Les partenaires français s’interrogent également sur les effets de l’investissement massif que l’Allemagne consacre désormais à ses capacités de défense. À Paris, certains redoutent une dynamique déséquilibrée au détriment de la France. Cette sensibilité est-elle perçue à Berlin ?

Oui, cette préoccupation est bien connue et prise au sérieux. L’Allemagne mobilise effectivement des montants considérables. Cela aura un impact bien plus significatif que les efforts réalisés par certains petits pays de l’OTAN qui tendent vers 3 ou 4 % de leur PIB. En même temps, l’Allemagne répond à une demande constante de ses partenaires européens : qu’elle assume, également sur le plan militaire, les responsabilités qui lui incombent en tant que première puissance économique du continent.

L’Allemagne est-elle prête à investir davantage dans l’industrie de défense de ses partenaires européens ?

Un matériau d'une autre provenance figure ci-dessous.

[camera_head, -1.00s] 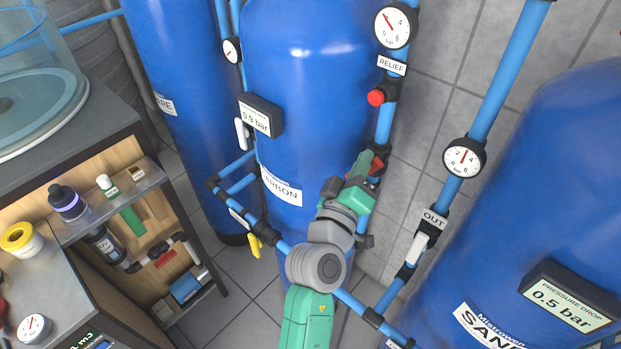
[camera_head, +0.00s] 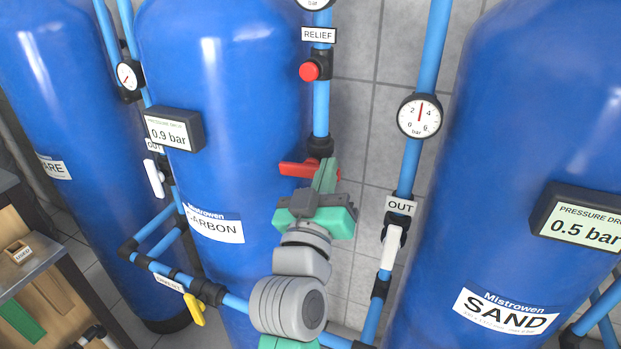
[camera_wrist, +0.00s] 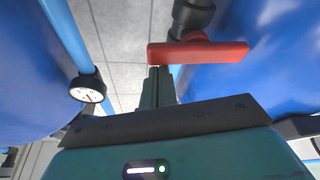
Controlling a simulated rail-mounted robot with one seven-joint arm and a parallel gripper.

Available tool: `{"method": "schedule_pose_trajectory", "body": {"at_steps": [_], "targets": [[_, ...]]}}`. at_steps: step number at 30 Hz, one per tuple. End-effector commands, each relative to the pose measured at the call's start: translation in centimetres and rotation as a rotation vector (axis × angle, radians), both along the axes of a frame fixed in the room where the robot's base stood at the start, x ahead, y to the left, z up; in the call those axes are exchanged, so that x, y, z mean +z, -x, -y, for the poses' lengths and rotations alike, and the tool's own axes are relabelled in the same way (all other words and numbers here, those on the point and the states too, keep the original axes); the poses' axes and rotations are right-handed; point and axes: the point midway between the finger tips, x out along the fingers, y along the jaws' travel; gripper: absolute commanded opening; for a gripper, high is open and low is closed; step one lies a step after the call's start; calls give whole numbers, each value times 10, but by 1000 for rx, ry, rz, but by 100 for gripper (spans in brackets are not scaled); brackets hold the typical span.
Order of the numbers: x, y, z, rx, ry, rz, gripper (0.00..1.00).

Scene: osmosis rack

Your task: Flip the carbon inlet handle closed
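A red lever handle (camera_head: 297,168) sits on a black valve of the blue vertical pipe below the RELIEF label, in front of the carbon tank (camera_head: 215,227). No label on this handle is readable. In the wrist view the red handle (camera_wrist: 198,52) lies crosswise, with its left end just beyond my fingertips. My gripper (camera_head: 327,168) points up at the valve, its green fingers right of the handle in the head view. In the wrist view my gripper (camera_wrist: 160,72) has its fingers together, with nothing visible between them. I cannot tell whether they touch the handle.
A red relief button (camera_head: 310,71) is above the handle. A white OUT handle (camera_head: 390,248) and a gauge (camera_head: 420,116) are on the pipe to the right, beside the sand tank (camera_head: 505,312). A yellow handle (camera_head: 194,309) and a white handle (camera_head: 154,178) are at left.

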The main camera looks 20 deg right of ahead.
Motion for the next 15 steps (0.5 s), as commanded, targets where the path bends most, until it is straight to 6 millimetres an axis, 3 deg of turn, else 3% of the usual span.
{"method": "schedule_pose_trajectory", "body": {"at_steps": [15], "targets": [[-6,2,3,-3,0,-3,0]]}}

Nous sommes confrontés à une tension difficile à résoudre. D’un côté, nous devons agir vite pour renforcer la défense nationale et collective, avec les équipements immédiatement disponibles sur le marché, car la menace russe est bien réelle. De l’autre, nous devons impérativement investir dans des projets industriels européens à long terme, comme les l’avion de combat du futur ou les chars de nouvelle génération. Oui, nous voulons consolider la souveraineté européenne, et cela implique de faire les deux à la fois : l’urgence et la vision stratégique.

On observe récemment un certain rapprochement entre l’Union européenne et le Royaume-Uni. Même si un gouvernement travailliste est probable à Londres, on perçoit une forme de rivalité franco-allemande dans la relation à la Grande-Bretagne. Qu’en pensez-vous ?

Si nous parvenons, à travers la politique de défense française, à créer de nouveaux ponts entre l’UE et le Royaume-Uni, c’est évidemment très positif. Un esprit de concurrence entre États membres serait déplacé dans ce contexte. L’Allemagne a aussi intérêt à renforcer ses liens bilatéraux avec Londres, même si la France bénéficie d’une avance historique grâce aux accords de Lancaster House. Il est vrai que Paris et Londres trouvent plus facilement un terrain d’entente sur les exportations d’armement et la coopération militaire, en raison de leur expérience et de leur culture stratégique communes. Mais le renforcement du partenariat entre l’UE et le Royaume-Uni ne devrait en aucun cas être laissé à l’initiative d’un seul pays.

Un mot sur Berlin et le SPD. En France, le manifeste signé par Rolf Mützenich, Ralf Stegner et d’autres a suscité une certaine perplexité. Faut-il y voir une remise en question de la ligne du parti sur les questions de défense ?

Il ne faut pas surévaluer la portée de ce texte. Il a fait du bruit dans les médias, précisément parce qu’il déroge à la ligne gouvernementale. Mais les votes internes au SPD sur le programme électoral comme sur le contrat de coalition ont démontré un soutien clair au cap fixé par Olaf Scholz et Lars Klingbeil, notamment en ce qui concerne le soutien à l’Ukraine.

En Allemagne et en France, on a l’habitude d’une gauche souvent divisée, notamment au sein des sociauxdémocrates et du Parti socialiste…

En réalité, la SPD mène une discussion qui traverse l’ensemble de la société allemande : comment concilier notre aspiration à la paix avec la brutalité de la guerre d’agression menée par la Russie en Ukraine ? Cette réalité ne peut être balayée par de simples appels à la paix et à la diplomatie. L’Allemagne aussi a pris acte de la nature profondément néo-impérialiste du régime de Vladimir Poutine, qui ne respecte plus les frontières reconnues en Europe et tente de les redessiner par la force. Cela a conduit, au sein même du SPD, à une réévaluation lucide de l’héritage de Willy Brandt : la politique de détente doit toujours être complétée par une capacité crédible de dissuasion.